La Costituzione provvisoria, in una sua appendice, affermava: «L’adozione di questa Costituzione pone solide basi perché le genti del Sudafrica possano superare le divisioni e le lotte del passato […] Tutto questo si può oggi affrontare a partire dal fatto che c’è bisogno di comprensione, ma non di rivalsa, che c’è bisogno di riparazione ma non di vendetta, che c’è bisogno di ubuntu ma non di accettazione del ruolo di vittime». 

Desmond Tutu, vescovo anglicano e nobel per la Pace nel 1984 per la sua lotta contro l’aparthaid, che fu nominato da Mandela a presiedere la Commissione per la Verità e la Riconciliazione, così descrive l’ubuntu: «Noi sosteniamo che esiste un altro tipo di giustizia, la giustizia restitutiva, a cui era improntata la giurisprudenza africana tradizionale. Il nucleo di quella concezione non è la punizione o il castigo. Nello spirito dell’ubuntu, fare giustizia significa innanzitutto risanare le ferite, correggere gli squilibri, ricucire le fratture dei rapporti, cercare di riabilitare tanto le vittime quanto i criminali, ai quali va data l’opportunità di reintegrarsi nella comunità che il loro crimine ha offeso» (D. Tutu, Non c’è futuro senza perdono, Feltrinelli, Milano 2001, p. 46). 
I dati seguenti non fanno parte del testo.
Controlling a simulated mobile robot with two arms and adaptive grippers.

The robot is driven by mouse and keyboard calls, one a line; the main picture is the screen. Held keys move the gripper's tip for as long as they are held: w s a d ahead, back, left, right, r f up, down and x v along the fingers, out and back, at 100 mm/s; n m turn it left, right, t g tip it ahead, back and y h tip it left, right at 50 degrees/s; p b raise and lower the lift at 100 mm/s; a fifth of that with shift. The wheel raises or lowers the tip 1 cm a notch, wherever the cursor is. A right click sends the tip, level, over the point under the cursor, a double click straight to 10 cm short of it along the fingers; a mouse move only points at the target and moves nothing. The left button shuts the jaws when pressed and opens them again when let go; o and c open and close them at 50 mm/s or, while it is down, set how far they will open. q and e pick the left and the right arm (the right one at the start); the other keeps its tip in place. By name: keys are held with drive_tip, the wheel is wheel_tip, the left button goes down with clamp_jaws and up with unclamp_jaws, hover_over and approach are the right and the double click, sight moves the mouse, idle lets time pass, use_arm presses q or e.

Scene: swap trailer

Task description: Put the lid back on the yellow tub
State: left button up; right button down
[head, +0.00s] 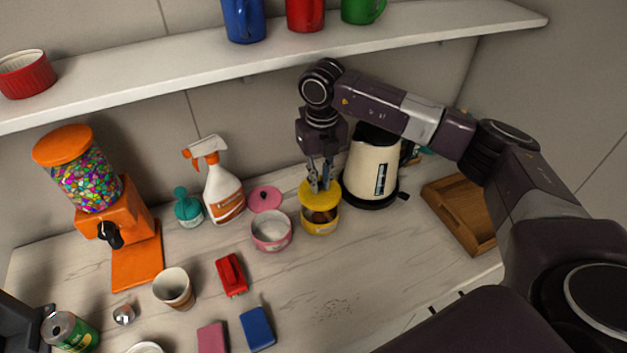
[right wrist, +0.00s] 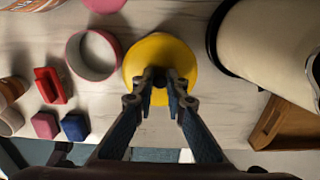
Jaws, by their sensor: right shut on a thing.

Mandela fu inoltre ascoltato consigliere dei rappresentanti dello Sinn Féin irlandese durante le trattative di pace con il governo britannico. 

Mandela è stato riconosciuto internazionalmente come persona di grande spiritualità e senso della giustizia. A lui sono stati dedicati luoghi, canzoni e film, in particolare Invictus con la regia di Clint Eastwood. 

A Mandela possiamo guardare sempre con fiducia e speranza, perché persone con le sue qualità possano far sentire la loro voce nei conflitti che ancora oggi non trovano una soluzione pacifica e una riconciliazione degli affetti e delle situazioni concrete che ancora oggi sono presenti nel mondo.